┌──
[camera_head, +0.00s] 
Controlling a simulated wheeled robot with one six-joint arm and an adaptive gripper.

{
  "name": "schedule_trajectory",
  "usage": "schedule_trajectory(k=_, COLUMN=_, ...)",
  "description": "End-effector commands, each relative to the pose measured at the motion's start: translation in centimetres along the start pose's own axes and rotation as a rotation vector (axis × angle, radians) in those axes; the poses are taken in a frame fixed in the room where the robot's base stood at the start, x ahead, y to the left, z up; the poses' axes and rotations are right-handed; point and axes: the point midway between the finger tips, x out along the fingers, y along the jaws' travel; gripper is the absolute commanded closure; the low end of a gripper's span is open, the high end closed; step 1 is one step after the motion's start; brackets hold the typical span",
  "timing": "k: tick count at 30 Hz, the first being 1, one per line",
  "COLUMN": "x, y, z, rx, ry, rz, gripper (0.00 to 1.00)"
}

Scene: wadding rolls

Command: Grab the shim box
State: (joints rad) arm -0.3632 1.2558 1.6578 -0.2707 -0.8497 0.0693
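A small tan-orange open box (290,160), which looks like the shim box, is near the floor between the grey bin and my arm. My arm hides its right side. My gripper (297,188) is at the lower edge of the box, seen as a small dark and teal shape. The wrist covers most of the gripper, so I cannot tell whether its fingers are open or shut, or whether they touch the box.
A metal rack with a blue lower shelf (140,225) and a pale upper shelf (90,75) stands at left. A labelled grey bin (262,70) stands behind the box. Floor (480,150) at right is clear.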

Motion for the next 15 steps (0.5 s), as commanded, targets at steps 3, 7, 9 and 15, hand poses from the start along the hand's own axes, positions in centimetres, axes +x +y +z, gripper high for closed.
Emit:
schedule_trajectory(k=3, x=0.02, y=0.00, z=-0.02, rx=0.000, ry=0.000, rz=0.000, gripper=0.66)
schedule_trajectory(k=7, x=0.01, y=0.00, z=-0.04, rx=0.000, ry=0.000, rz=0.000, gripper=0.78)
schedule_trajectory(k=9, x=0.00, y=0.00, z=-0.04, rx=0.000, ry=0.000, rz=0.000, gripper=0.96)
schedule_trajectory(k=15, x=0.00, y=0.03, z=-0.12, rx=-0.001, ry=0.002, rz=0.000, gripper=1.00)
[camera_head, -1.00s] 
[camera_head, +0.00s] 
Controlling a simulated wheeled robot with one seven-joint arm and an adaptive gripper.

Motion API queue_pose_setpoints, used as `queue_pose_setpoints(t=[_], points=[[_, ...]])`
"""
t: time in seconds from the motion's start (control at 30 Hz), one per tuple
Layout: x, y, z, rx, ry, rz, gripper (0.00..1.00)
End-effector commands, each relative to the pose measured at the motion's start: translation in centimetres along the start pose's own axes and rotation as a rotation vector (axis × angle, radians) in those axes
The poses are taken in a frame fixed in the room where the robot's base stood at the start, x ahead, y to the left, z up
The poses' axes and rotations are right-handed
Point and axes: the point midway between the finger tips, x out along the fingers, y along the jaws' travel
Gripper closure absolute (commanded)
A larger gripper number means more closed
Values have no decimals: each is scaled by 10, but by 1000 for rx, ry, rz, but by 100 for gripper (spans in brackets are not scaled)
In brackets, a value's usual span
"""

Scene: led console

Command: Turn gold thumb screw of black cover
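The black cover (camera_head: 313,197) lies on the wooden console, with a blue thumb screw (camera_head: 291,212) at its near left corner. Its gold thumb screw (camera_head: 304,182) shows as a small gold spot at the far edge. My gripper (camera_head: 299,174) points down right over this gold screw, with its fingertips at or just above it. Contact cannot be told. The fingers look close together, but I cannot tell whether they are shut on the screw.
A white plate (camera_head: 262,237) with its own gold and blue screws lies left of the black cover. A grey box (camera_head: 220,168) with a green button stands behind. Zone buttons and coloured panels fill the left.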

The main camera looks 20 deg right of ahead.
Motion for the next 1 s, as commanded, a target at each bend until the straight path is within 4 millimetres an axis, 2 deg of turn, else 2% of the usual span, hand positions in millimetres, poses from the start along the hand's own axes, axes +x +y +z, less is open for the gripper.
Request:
└──
> **WRITTEN REQUEST**:
Write out all the records above again, exactly as they stand.

> **ANSWER BELOW**:
[camera_head, +0.00s] 
Controlling a simulated wheeled robot with one six-joint arm and an adaptive gripper.

{
  "name": "schedule_trajectory",
  "usage": "schedule_trajectory(k=_, COLUMN=_, ...)",
  "description": "End-effector commands, each relative to the pose measured at the motion's start: translation in centimetres along the start pose's own axes and rotation as a rotation vector (axis × angle, radians) in those axes; the poses are taken in a frame fixed in the room where the robot's base stood at the start, x ahead, y to the left, z up; the poses' axes and rotations are right-handed; point and axes: the point midway between the finger tips, x out along the fingers, y along the jaws' travel; gripper is the absolute commanded closure; the low end of a gripper's span is open, the high end closed; step 1 is one step after the motion's start; brackets hold the typical span",
  "timing": "k: tick count at 30 Hz, the first being 1, one per line",
  "COLUMN": "x, y, z, rx, ry, rz, gripper (0.00 to 1.00)"
}

Scene: wadding rolls

Command: Grab the shim box
State: (joints rad) arm -0.3632 1.2558 1.6578 -0.2707 -0.8497 0.0693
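A small tan-orange open box (290,160), which looks like the shim box, is near the floor between the grey bin and my arm. My arm hides its right side. My gripper (297,188) is at the lower edge of the box, seen as a small dark and teal shape. The wrist covers most of the gripper, so I cannot tell whether its fingers are open or shut, or whether they touch the box.
A metal rack with a blue lower shelf (140,225) and a pale upper shelf (90,75) stands at left. A labelled grey bin (262,70) stands behind the box. Floor (480,150) at right is clear.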

Motion for the next 15 steps (0.5 s), as commanded, targets at steps 3, 7, 9 and 15, hand poses from the start along the hand's own axes, positions in centimetres, axes +x +y +z, gripper high for closed.
Emit:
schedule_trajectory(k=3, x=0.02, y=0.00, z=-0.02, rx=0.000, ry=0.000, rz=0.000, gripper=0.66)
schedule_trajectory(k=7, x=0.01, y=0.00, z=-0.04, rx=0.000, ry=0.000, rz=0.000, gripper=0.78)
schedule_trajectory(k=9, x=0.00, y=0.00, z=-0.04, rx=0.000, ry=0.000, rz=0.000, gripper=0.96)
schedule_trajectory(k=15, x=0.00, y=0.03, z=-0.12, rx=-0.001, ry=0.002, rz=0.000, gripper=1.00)
[camera_head, -1.00s] 
[camera_head, +0.00s] 
Controlling a simulated wheeled robot with one seven-joint arm and an adaptive gripper.

Motion API queue_pose_setpoints, used as `queue_pose_setpoints(t=[_], points=[[_, ...]])`
"""
t: time in seconds from the motion's start (control at 30 Hz), one per tuple
Layout: x, y, z, rx, ry, rz, gripper (0.00..1.00)
End-effector commands, each relative to the pose measured at the motion's start: translation in centimetres along the start pose's own axes and rotation as a rotation vector (axis × angle, radians) in those axes
The poses are taken in a frame fixed in the room where the robot's base stood at the start, x ahead, y to the left, z up
The poses' axes and rotations are right-handed
Point and axes: the point midway between the finger tips, x out along the fingers, y along the jaws' travel
Gripper closure absolute (commanded)
A larger gripper number means more closed
Values have no decimals: each is scaled by 10, but by 1000 for rx, ry, rz, but by 100 for gripper (spans in brackets are not scaled)
In brackets, a value's usual span
"""

Scene: led console

Command: Turn gold thumb screw of black cover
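The black cover (camera_head: 313,197) lies on the wooden console, with a blue thumb screw (camera_head: 291,212) at its near left corner. Its gold thumb screw (camera_head: 304,182) shows as a small gold spot at the far edge. My gripper (camera_head: 299,174) points down right over this gold screw, with its fingertips at or just above it. Contact cannot be told. The fingers look close together, but I cannot tell whether they are shut on the screw.
A white plate (camera_head: 262,237) with its own gold and blue screws lies left of the black cover. A grey box (camera_head: 220,168) with a green button stands behind. Zone buttons and coloured panels fill the left.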

The main camera looks 20 deg right of ahead.
Motion for the next 1 s, as commanded, a target at each bend until the straight path is within 4 millimetres an axis, 2 deg of turn, else 2% of the usual span, hand positions in millimetres, poses from the start along the hand's own axes, axes +x +y +z, less is open for the gripper.
Request:

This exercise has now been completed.